Essential Ingredients for Restaurant Survival
By Plate on behalf of Tyson Fresh Meats
While these programs offer undeniably beneficial boosts to cash flow, the National Restaurant Association’s May tracking survey indicates restaurateurs expect sales, employment, and capital spending levels to remain dampened through the end of the year. As such, new programs need to be implemented in a manner that will resonate consistently with patrons over time, offset growing numbers of competitors, and be sustainable. Restaurateurs also need to anticipate potential weaknesses along the supply chain, working with vendors that can help with reliable delivery of beef, pork, and other essential ingredients.
Bringing the Restaurant Experience Home
Along with the obvious convenience, consumers are looking for ways to enjoy restaurant-quality foods at home. As such, they’re requesting takeout and meal-delivery services from their favorite cafés, bistros, and fine-dining establishments.
As co-owner of A Sharper Palate and The Westover in Richmond, Va., Chef Tuffy Stone says, “We know that fried foods get soggy over time and some foods can be easily overcooked when reheated. As such, we’re putting an incredible amount of study into our takeout menus, adjusting ingredients so that the meals we deliver are received with the same enthusiasm as those served in-house.”
He continues, “When it comes to steaks and chops, meats with higher internal fat content such as pork belly and brisket hold up better in takeout dishes. We’re also leaning toward sliced flank steak and beef tenderloin that work particularly well at room temperature in salads and other cold dishes.”
Apart from ingredients, the style and structure of packaging is vitally important as well.
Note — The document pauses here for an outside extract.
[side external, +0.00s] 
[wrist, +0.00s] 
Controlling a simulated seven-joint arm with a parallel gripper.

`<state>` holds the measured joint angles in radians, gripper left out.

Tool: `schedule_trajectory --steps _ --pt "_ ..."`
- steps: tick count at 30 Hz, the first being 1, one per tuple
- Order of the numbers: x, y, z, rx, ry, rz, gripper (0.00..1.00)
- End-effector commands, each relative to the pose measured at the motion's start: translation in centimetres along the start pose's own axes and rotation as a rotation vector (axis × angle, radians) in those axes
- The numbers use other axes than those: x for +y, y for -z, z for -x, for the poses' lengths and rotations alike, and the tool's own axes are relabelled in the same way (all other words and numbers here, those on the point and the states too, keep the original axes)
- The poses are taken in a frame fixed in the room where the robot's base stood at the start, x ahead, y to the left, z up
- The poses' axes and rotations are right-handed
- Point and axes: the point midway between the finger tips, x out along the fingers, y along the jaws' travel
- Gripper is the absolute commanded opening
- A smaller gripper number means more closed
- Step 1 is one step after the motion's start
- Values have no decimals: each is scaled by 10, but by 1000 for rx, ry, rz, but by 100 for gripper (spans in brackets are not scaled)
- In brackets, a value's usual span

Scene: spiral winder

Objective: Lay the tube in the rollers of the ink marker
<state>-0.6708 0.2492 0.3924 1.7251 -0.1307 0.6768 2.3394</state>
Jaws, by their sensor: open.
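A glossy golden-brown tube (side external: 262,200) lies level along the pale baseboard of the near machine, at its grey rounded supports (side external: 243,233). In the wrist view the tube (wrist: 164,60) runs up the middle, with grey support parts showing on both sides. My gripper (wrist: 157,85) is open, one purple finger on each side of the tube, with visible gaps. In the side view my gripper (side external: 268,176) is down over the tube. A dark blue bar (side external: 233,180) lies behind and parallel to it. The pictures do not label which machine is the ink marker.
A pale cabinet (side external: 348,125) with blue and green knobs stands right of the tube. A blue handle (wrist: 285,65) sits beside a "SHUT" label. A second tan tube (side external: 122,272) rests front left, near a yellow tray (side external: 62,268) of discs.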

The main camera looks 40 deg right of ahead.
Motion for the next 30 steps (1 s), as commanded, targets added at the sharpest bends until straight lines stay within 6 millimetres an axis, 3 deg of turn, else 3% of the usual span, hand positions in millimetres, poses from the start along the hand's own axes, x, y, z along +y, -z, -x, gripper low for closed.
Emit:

For both curbside pickup and home delivery, there are new materials, structural configurations, and technologies that help maintain the temperature, appearance, and integrity of prepared dishes, keeping cold items adequately chilled and hot items suitably warm. With the popularity of meal kits, the way in which multiple dishes are packaged and transported requires careful consideration as well.
Taking the Leap
Exploring alternatives in food retailing makes sense. Before you start, these are a few key issues to consider.
Evaluate Your Menu
Not all dishes are suitable for off-premise consumption. Work out which menu items are consistent with your culinary reputation and can be effectively reconfigured. Test these items with staff, friends, and family, then obtain feedback related to portability, food integrity, and overall satisfaction.
Avoid risky investments by quantifying your competitors and qualifying your offer. Make sure demand exceeds existing supply.
Decide whether the expansion of service will be a short-term solution or a long-term addition, and then confirm the financial commitment you’re willing to make.
Division of Labor
Packaged meals require special training and staff dedicated to fulfilling orders. Assign responsibilities to ensure consistent and accurate handling, packaging, and delivery.
Plan out the structure and needs of your to-go menu options and determine which packaging solutions make the most sense. Diagram the location of menu items in the packaging to make it replicable and easy for staff to follow.
Off-premise sales are conducted through websites, mobile applications, and integrated POS systems. Employ technologies that align with BOH, FOH, and consumer needs and are user-friendly.
Make sure your patrons are aware of newly installed takeout and delivery programs. Exterior and interior signage, coupled with carefully coordinated messages on your website and social media channels, will get the word out.
Make sure you have all the necessary certificates, permits, and licenses for off-premise sales. While exemptions may be available in the short-term, you’ll want to be prepared for the long-term and avoid penalties.